Fast Food for Thought:

Short Book Reviews while on Internship   
by Joshua K. Warfield

 

  1. Their Eyes Were Watching God by Zora Neale Hurston
    I’ve been meaning to read this book for a while, but finally got around to it during the National Banned Books Week (the last week of September) a program sponsored by the American Library Association to raise awareness about crimes against free speech in the form of literary censorship.

    Hurston’s novel tells the story of an African-American woman’s quest to find a mutual loving relationship in a time where culturally women were supposed to be subservient to their husbands (which is still the unfortunate case in many religious and cultural social structures to this day). It is described by many critics as a proto-feminist novel for the depiction of the main character’s quest for freedom and mutuality.
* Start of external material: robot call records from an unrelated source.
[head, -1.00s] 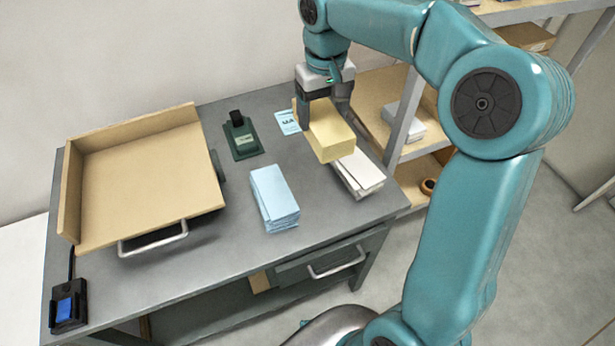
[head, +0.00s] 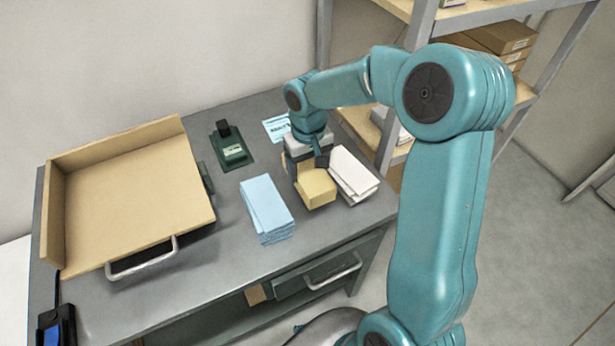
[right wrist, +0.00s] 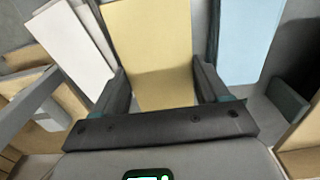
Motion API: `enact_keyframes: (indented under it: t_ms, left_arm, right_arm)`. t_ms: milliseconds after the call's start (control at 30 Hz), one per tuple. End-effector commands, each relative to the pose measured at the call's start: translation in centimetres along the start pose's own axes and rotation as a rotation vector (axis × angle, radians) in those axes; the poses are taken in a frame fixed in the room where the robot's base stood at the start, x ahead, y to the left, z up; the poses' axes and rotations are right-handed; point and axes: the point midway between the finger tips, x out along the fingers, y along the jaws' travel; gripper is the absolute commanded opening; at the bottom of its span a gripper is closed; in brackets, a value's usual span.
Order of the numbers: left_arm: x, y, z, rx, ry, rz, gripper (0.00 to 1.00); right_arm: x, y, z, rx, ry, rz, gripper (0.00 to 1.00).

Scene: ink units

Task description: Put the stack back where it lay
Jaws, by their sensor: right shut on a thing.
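My right gripper (head: 306,172) is shut on a yellow stack (head: 317,189) of paper. The stack is low over the grey table, between the blue stack and the white stack; I cannot tell whether it touches the tabletop. In the right wrist view the yellow stack (right wrist: 150,45) lies between the two dark fingers. The light blue stack (head: 267,207) lies to its left, apart from it. The white stack (head: 352,176) lies close on its right. My left gripper is not in view.
A wooden tray (head: 130,195) with a metal handle stands on the left of the table (head: 215,265). A dark green device (head: 231,149) and a pale blue printed card (head: 275,129) lie toward the back. A shelf (head: 372,130) stands behind on the right.

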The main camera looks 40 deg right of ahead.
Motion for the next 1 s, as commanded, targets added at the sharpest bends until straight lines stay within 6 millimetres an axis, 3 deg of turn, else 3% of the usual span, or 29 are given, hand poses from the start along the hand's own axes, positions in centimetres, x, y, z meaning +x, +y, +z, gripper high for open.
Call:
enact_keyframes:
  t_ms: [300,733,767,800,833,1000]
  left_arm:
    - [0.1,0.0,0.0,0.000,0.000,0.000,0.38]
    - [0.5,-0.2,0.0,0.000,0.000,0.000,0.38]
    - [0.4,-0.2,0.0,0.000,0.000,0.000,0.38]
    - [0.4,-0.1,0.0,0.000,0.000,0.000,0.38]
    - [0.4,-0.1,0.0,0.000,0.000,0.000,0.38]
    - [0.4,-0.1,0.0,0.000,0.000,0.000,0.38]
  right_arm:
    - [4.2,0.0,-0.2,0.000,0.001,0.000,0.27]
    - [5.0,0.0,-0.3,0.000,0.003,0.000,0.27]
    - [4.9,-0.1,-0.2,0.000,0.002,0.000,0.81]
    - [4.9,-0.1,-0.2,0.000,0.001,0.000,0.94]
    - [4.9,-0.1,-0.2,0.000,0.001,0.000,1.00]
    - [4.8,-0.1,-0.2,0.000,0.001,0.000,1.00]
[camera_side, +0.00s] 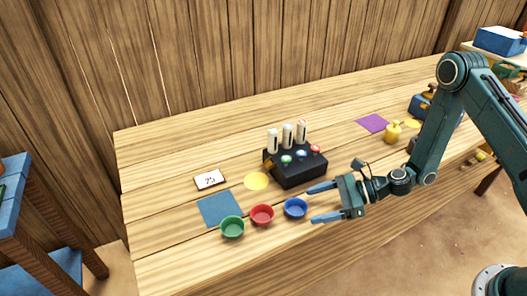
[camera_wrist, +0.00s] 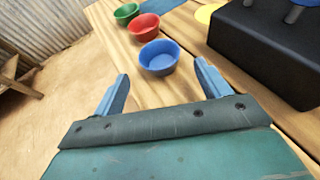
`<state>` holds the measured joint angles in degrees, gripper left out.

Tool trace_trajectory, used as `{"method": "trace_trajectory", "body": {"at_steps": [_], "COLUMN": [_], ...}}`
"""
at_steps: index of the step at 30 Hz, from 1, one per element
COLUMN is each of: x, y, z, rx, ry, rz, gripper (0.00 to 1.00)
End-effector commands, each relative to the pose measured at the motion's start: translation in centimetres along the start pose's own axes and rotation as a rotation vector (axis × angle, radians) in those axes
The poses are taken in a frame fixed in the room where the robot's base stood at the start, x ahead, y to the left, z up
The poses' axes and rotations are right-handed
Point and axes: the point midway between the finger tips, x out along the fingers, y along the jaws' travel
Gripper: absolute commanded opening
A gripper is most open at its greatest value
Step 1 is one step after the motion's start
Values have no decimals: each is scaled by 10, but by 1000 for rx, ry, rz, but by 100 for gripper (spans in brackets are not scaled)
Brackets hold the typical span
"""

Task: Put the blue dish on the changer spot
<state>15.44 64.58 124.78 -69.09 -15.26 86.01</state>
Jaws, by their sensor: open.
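The blue dish (camera_side: 295,209) is a small round bowl standing upright near the table's front edge, at the right end of a row of dishes. It looks empty in the wrist view (camera_wrist: 158,60). My gripper (camera_side: 312,205) is open, its two blue fingers pointing at the blue dish from the right. In the wrist view the dish lies just ahead of and between the fingertips (camera_wrist: 162,78), not held. A black box with three upright white tubes and coloured buttons (camera_side: 297,170) stands behind the dish. A yellow round spot (camera_side: 256,181) lies left of this box. No mark names the changer spot.
A red dish (camera_side: 262,215) and a green dish (camera_side: 232,228) stand left of the blue one. A blue square mat (camera_side: 220,209) and a card reading 25 (camera_side: 209,180) lie behind them. A purple mat (camera_side: 372,123) and a yellow bottle-like object (camera_side: 392,133) are farther right.

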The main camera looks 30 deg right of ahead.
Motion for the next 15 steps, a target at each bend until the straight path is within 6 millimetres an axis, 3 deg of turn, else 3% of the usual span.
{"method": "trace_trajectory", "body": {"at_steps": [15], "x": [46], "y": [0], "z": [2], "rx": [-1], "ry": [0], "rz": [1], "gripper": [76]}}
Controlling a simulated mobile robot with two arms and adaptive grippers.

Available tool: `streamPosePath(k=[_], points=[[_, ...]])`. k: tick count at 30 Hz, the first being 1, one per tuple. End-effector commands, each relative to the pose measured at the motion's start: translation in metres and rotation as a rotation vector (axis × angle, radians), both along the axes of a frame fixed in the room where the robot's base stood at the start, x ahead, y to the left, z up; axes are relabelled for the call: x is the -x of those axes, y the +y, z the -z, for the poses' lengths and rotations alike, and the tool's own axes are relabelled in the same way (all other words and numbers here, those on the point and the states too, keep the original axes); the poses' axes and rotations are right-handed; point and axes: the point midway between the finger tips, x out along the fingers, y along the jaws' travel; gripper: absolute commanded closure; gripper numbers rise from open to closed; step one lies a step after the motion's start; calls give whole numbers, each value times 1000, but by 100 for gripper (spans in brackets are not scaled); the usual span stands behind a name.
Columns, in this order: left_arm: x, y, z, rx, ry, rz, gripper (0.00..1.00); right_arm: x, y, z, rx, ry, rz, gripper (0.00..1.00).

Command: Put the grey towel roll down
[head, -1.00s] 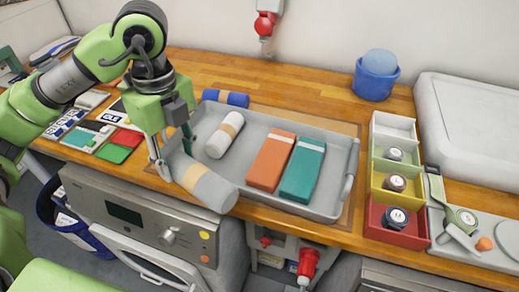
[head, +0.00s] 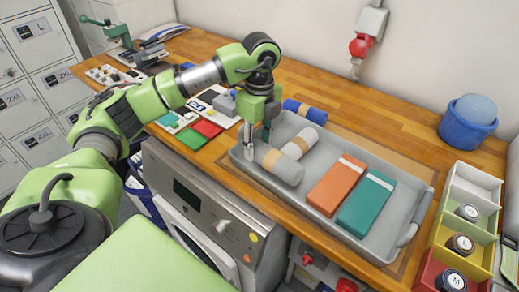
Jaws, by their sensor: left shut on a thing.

This is a great novel. Hurston has a way of writing that is so simple yet so elegant. You read along and then BOOM! a phrase jumps out of the fabric of the novel and overwhelms you with beauty and inspiration.

 

  1. Reclaiming the ‘L’ Word: Renewing the Church from its Lutheran Core by Kelly A. Fryer
    This is another book in the Lutheran Voices series. In this easy-to-read book, Fryer invites the readers to  reform the church here and now by reclaiming the core of Lutheranism: that Jesus is Lord, that everyone is welcome, that love changes people, that everybody has something to offer, and that the world needs what we have. Instead of being timid and humble about our Lutheran identity, Fryer invites us to be bold in our proclamation of the good news of God’s grace to the world. Fryer takes theologies that have often been accessible to laity (and many rostered leaders, too!) and uses a direct and easy to understand language. The book is perfect for a Bible-study, adult forum, or council devotion, and I think would foster excellent conversation about where parishioners see the Holy Spirit leading their church and the church in the world.